Recorded robot episodes:
********
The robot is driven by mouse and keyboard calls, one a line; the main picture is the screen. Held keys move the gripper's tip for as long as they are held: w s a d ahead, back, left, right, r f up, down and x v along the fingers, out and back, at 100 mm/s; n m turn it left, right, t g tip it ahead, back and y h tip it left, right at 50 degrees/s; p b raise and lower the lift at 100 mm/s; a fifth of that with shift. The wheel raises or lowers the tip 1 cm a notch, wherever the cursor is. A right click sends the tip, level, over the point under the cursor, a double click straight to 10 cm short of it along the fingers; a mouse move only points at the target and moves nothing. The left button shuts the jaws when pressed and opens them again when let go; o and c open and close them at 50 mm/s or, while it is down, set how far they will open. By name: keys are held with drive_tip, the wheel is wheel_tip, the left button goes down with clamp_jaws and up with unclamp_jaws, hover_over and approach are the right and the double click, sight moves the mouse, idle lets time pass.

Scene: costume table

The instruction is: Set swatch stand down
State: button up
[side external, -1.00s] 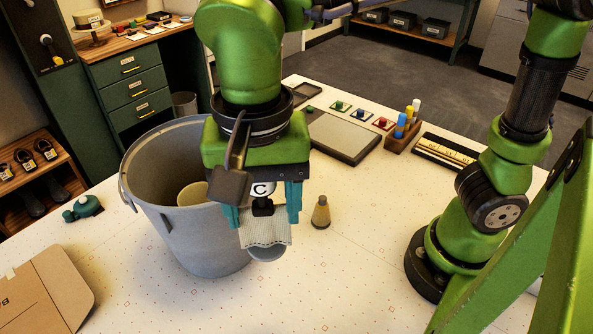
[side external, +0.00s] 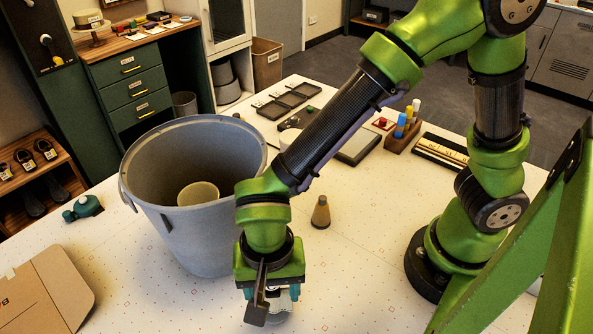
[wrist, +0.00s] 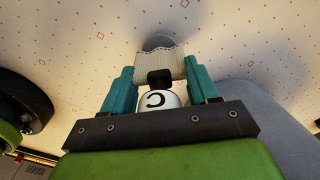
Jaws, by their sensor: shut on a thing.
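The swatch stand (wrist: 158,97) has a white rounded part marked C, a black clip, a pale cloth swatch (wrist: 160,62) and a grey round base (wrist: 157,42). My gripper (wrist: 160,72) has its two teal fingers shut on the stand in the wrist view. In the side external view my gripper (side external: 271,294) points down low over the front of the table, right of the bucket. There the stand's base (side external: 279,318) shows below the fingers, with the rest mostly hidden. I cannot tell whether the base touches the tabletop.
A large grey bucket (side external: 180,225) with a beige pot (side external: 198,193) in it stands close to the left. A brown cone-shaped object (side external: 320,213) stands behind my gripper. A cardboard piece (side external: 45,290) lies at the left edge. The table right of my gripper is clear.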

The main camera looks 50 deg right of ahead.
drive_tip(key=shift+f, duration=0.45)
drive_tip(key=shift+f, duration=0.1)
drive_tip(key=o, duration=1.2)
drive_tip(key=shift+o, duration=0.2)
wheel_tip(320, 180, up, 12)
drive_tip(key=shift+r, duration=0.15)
********
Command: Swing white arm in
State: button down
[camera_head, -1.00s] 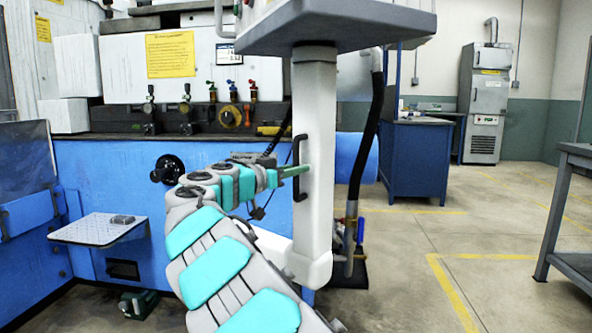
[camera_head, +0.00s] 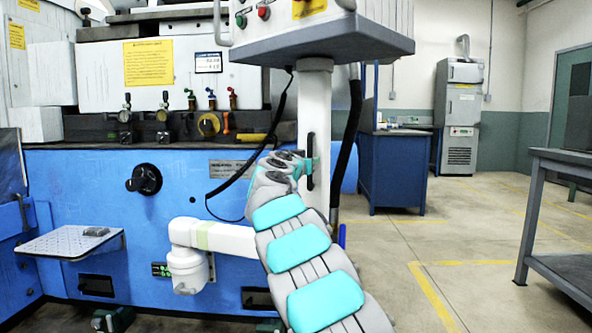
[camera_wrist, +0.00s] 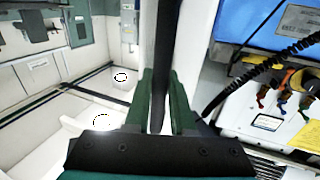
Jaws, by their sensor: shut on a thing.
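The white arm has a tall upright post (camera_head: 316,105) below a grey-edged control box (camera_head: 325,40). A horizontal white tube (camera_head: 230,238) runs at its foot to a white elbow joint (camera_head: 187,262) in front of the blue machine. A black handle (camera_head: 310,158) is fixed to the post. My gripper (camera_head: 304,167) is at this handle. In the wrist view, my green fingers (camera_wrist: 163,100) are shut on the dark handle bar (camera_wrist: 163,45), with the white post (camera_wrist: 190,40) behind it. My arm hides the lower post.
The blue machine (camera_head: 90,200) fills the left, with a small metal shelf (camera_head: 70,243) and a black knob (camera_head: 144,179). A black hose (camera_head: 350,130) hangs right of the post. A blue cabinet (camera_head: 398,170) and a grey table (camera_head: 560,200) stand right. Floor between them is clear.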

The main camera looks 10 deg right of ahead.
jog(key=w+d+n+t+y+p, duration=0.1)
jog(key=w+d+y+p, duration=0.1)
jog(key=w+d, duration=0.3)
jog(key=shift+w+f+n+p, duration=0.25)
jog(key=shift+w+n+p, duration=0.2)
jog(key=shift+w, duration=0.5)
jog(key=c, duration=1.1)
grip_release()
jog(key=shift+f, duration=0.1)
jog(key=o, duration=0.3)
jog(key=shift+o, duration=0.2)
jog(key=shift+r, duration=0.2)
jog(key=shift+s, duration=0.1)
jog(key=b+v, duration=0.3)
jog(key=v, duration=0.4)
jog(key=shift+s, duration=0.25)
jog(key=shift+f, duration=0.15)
********
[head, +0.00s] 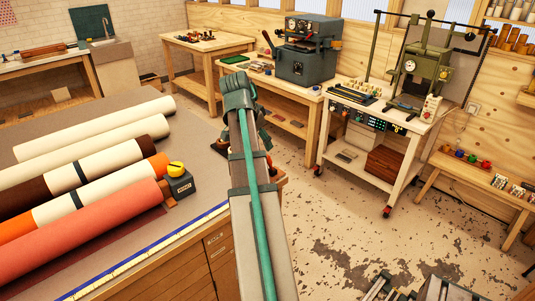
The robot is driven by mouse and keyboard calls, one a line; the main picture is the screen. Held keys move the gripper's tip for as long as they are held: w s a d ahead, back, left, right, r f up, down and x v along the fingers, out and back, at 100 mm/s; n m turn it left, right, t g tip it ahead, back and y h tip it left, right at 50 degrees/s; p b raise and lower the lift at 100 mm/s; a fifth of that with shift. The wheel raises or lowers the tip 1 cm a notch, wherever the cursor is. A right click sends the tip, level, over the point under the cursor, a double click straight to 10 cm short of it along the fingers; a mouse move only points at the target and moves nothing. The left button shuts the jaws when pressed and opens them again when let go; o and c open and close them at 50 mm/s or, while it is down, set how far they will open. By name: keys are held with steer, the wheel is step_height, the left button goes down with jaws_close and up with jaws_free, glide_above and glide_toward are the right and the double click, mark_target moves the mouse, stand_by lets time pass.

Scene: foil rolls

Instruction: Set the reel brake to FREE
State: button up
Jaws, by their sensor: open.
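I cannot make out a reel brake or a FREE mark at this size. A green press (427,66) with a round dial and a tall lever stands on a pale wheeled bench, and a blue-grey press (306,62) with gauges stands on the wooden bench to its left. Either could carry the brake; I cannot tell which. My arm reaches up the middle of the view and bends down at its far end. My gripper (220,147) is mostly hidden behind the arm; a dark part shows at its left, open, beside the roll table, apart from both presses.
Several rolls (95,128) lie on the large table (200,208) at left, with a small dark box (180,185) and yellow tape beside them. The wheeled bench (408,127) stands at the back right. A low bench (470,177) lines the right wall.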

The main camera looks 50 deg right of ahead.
********
Copy every single line of the material above that holds "Scene".

Scene: costume table
Scene: foil rolls

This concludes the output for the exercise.